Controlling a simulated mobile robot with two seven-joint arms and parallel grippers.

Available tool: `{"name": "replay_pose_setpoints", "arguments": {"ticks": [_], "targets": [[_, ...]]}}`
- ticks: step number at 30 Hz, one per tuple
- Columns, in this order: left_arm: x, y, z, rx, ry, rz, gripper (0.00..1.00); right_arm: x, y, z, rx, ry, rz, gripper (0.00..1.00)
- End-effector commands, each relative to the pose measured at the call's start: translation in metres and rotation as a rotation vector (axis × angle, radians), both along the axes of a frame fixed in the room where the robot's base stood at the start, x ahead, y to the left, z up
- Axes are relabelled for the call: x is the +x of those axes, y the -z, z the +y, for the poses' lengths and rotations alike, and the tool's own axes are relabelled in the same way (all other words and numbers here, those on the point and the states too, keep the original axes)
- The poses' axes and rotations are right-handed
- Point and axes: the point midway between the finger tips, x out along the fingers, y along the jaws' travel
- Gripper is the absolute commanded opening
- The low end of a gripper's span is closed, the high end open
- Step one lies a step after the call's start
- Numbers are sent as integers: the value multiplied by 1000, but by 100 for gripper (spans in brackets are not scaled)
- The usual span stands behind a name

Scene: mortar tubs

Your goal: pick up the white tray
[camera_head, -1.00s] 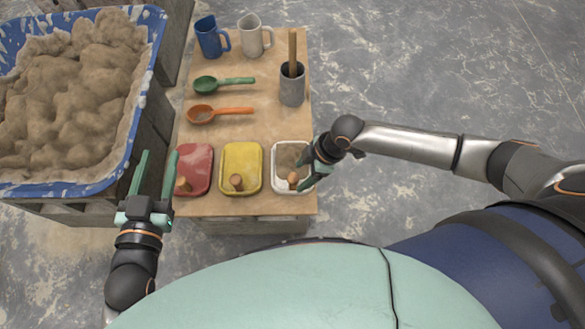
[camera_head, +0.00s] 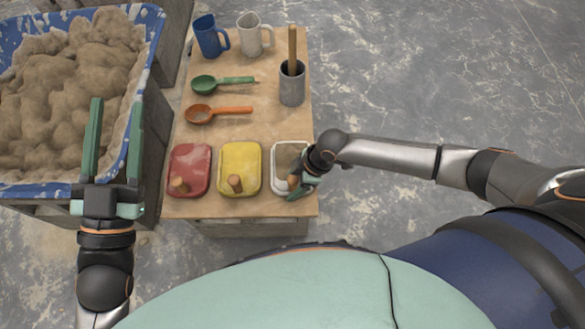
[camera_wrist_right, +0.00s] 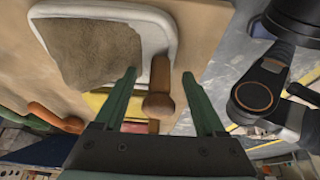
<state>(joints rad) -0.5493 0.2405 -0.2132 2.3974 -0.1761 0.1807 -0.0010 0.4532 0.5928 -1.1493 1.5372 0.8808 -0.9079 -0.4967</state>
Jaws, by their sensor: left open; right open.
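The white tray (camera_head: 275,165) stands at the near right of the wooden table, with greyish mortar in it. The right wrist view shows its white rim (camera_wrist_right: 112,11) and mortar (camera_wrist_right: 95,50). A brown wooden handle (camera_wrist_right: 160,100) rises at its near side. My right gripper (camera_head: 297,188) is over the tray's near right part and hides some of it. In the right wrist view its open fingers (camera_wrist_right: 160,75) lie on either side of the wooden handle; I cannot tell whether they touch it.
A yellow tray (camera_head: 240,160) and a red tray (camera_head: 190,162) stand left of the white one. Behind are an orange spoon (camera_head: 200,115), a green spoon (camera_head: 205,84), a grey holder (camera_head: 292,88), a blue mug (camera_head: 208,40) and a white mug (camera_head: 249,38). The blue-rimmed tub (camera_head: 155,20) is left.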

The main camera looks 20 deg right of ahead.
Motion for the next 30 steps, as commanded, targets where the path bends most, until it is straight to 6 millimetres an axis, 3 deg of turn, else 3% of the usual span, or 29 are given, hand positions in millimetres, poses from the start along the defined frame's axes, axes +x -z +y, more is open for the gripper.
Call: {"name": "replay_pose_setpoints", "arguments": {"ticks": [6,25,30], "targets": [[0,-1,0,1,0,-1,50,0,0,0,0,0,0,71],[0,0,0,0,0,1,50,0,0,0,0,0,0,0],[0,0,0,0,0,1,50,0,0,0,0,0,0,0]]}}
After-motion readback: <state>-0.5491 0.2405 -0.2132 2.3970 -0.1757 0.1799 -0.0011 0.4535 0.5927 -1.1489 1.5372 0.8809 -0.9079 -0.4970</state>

-------

• **Job**
Leave the pictures out and reproduce exactly the lines from the top of the listing above through the line with "<state>(joints rad) -0.5493".

• **Solution to the problem**
Controlling a simulated mobile robot with two seven-joint arms and parallel grippers.

Available tool: `{"name": "replay_pose_setpoints", "arguments": {"ticks": [_], "targets": [[_, ...]]}}`
- ticks: step number at 30 Hz, one per tuple
- Columns, in this order: left_arm: x, y, z, rx, ry, rz, gripper (0.00..1.00); right_arm: x, y, z, rx, ry, rz, gripper (0.00..1.00)
- End-effector commands, each relative to the pose measured at the call's start: translation in metres and rotation as a rotation vector (axis × angle, radians), both along the axes of a frame fixed in the room where the robot's base stood at the start, x ahead, y to the left, z up
- Axes are relabelled for the call: x is the +x of those axes, y the -z, z the +y, for the poses' lengths and rotations alike, and the tool's own axes are relabelled in the same way (all other words and numbers here, those on the point and the states too, keep the original axes)
- The poses' axes and rotations are right-handed
- Point and axes: the point midway between the finger tips, x out along the fingers, y along the jaws' travel
- Gripper is the absolute commanded opening
- The low end of a gripper's span is closed, the high end open
- Step one lies a step after the call's start
- Numbers are sent as integers: the value multiplied by 1000, but by 100 for gripper (spans in brackets are not scaled)
- The usual span stands behind a name

Scene: mortar tubs

Your goal: pick up the white tray
[camera_head, -1.00s] 
[camera_head, +0.00s] 
[camera_wrist_right, +0.00s] 
<state>(joints rad) -0.5493 0.2405 -0.2132 2.3974 -0.1761 0.1807 -0.0010 0.4532 0.5928 -1.1493 1.5372 0.8808 -0.9079 -0.4967</state>

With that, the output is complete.